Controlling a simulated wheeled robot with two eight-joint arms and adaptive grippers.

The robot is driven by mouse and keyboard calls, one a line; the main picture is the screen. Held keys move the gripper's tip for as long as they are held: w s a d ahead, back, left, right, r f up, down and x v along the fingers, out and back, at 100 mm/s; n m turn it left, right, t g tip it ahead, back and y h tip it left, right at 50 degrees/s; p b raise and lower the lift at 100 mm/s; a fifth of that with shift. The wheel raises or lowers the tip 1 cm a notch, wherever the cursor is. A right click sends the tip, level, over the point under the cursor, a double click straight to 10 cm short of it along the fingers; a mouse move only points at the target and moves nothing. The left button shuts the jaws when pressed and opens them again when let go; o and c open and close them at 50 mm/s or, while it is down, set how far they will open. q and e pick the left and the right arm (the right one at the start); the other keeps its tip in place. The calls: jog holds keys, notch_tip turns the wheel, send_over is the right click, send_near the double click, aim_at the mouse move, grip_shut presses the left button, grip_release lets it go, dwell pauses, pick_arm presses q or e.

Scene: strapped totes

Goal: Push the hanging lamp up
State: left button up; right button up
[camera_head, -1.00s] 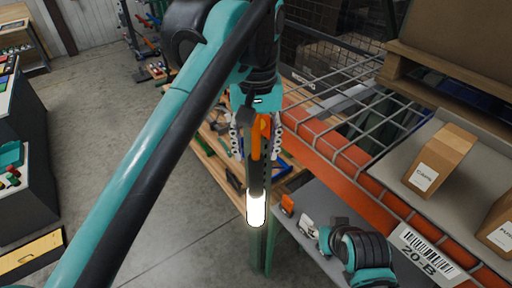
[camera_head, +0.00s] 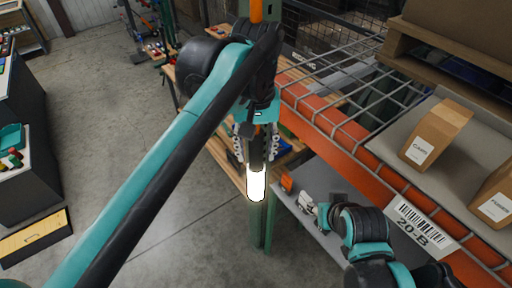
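The hanging lamp (camera_head: 257,184) shows a glowing white tube with a dark upper body, hanging upright in front of a green post. My left gripper (camera_head: 255,148) points away and down, its pale fingers spread on both sides of the lamp's dark upper part. I cannot tell whether they touch it. My left arm hides the lamp's top. My right gripper (camera_head: 316,211) is low at the right, beside the grey lower shelf, its fingers small and partly hidden.
An orange shelf beam (camera_head: 345,154) with wire decking runs along the right, with a 20-B label (camera_head: 424,226). Cardboard boxes (camera_head: 436,133) stand on the shelf. A wooden bench (camera_head: 232,165) is behind the lamp.

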------------------------------------------------------------------------

Using the data above, write out every line exactly, leaving the images behind.

- Correct response:
Controlling a simulated wheeled robot with two eight-joint arms and adaptive grippers.

The robot is driven by mouse and keyboard calls, one a line; the main picture is the screen. Held keys move the gripper's tip for as long as they are held: w s a d ahead, back, left, right, r f up, down and x v along the fingers, out and back, at 100 mm/s; n m turn it left, right, t g tip it ahead, back and y h tip it left, right at 50 degrees/s; p b raise and lower the lift at 100 mm/s; a fifth of that with shift. The wheel raises or lowers the tip 1 cm a notch, wherever the cursor is. A right click sends the tip, level, over the point under the cursor, a double click straight to 10 cm short of it along the fingers; a mouse move only points at the target and moves nothing. The left button shuts the jaws when pressed and opens them again when let go; o and c open and close them at 50 mm/s or, while it is down, set how far they will open. q and e pick the left and the right arm (the right one at the start); the other keeps its tip in place. The calls: jog holds keys, notch_tip turns the wheel, send_over is the right click, send_near the double click, aim_at the mouse move, grip_shut presses the left button, grip_release lets it go, dwell pauses, pick_arm presses q or e.

Scene: strapped totes

Goal: Push the hanging lamp up
State: left button up; right button up
[camera_head, -1.00s] 
[camera_head, +0.00s] 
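The hanging lamp (camera_head: 257,184) shows a glowing white tube with a dark upper body, hanging upright in front of a green post. My left gripper (camera_head: 255,148) points away and down, its pale fingers spread on both sides of the lamp's dark upper part. I cannot tell whether they touch it. My left arm hides the lamp's top. My right gripper (camera_head: 316,211) is low at the right, beside the grey lower shelf, its fingers small and partly hidden.
An orange shelf beam (camera_head: 345,154) with wire decking runs along the right, with a 20-B label (camera_head: 424,226). Cardboard boxes (camera_head: 436,133) stand on the shelf. A wooden bench (camera_head: 232,165) is behind the lamp.

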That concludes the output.